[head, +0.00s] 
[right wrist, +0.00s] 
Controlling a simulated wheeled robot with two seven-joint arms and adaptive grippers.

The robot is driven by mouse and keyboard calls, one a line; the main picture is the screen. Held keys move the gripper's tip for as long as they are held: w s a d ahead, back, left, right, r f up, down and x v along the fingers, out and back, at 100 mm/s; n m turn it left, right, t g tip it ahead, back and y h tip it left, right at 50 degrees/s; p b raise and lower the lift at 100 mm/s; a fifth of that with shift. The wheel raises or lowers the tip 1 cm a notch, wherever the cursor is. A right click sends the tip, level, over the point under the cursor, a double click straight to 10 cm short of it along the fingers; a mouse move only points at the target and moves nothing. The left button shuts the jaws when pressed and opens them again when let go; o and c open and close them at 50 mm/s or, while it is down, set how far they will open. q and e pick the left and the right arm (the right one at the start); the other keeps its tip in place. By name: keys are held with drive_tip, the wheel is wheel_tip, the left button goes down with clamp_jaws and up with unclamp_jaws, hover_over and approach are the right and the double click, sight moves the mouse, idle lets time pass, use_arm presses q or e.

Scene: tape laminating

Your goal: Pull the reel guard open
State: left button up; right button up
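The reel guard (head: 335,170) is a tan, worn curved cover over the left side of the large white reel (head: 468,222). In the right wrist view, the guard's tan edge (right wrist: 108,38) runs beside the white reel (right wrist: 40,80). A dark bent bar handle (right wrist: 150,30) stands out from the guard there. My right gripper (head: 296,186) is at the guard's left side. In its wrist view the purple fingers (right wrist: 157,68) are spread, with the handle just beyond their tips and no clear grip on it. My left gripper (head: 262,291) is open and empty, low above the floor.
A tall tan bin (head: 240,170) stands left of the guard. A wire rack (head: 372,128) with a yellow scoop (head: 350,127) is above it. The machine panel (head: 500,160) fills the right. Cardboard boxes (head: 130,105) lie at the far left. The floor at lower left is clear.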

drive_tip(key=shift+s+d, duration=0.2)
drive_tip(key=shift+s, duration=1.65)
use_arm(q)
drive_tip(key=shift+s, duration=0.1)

...

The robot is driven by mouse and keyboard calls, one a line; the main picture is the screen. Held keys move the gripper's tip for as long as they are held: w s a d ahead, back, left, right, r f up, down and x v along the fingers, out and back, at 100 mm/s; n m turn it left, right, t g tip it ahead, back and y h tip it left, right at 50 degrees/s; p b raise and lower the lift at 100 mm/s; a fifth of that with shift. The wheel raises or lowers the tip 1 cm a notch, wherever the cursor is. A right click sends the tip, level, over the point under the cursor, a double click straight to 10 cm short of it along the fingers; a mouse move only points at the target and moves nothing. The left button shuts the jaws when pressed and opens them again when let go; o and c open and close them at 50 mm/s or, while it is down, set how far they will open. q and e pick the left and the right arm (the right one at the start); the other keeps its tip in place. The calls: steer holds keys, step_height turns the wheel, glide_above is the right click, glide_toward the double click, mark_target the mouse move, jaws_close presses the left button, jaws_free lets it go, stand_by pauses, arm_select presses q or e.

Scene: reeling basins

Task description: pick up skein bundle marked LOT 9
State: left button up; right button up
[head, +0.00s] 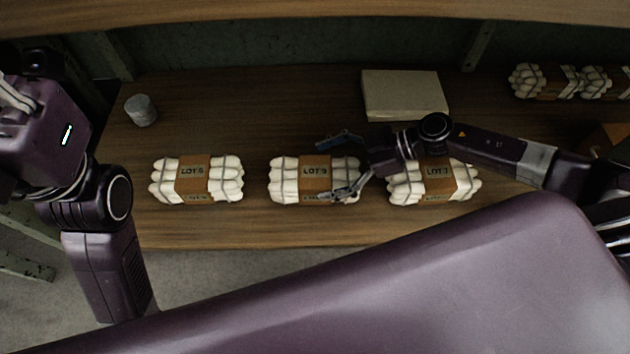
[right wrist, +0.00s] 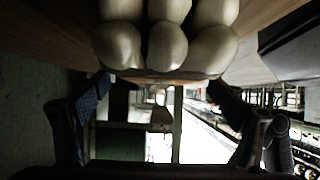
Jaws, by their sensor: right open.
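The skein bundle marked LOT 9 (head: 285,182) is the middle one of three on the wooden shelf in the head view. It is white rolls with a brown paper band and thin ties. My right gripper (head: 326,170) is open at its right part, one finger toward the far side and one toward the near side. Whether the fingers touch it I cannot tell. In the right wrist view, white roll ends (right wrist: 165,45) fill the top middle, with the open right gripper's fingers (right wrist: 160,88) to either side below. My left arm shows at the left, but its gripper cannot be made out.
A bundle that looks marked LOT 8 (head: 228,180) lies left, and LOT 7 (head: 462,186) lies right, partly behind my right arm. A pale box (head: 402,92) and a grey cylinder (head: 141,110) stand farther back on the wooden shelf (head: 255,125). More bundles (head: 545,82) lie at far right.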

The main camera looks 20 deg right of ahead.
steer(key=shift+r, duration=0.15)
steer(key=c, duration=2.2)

Exercise: Your task is to give again the lines from the one containing "Scene: tape laminating" to the one containing "Your goal: Pull the reel guard open", both lines included, exactly and without anything added.

Response:
Scene: tape laminating

Your goal: Pull the reel guard open

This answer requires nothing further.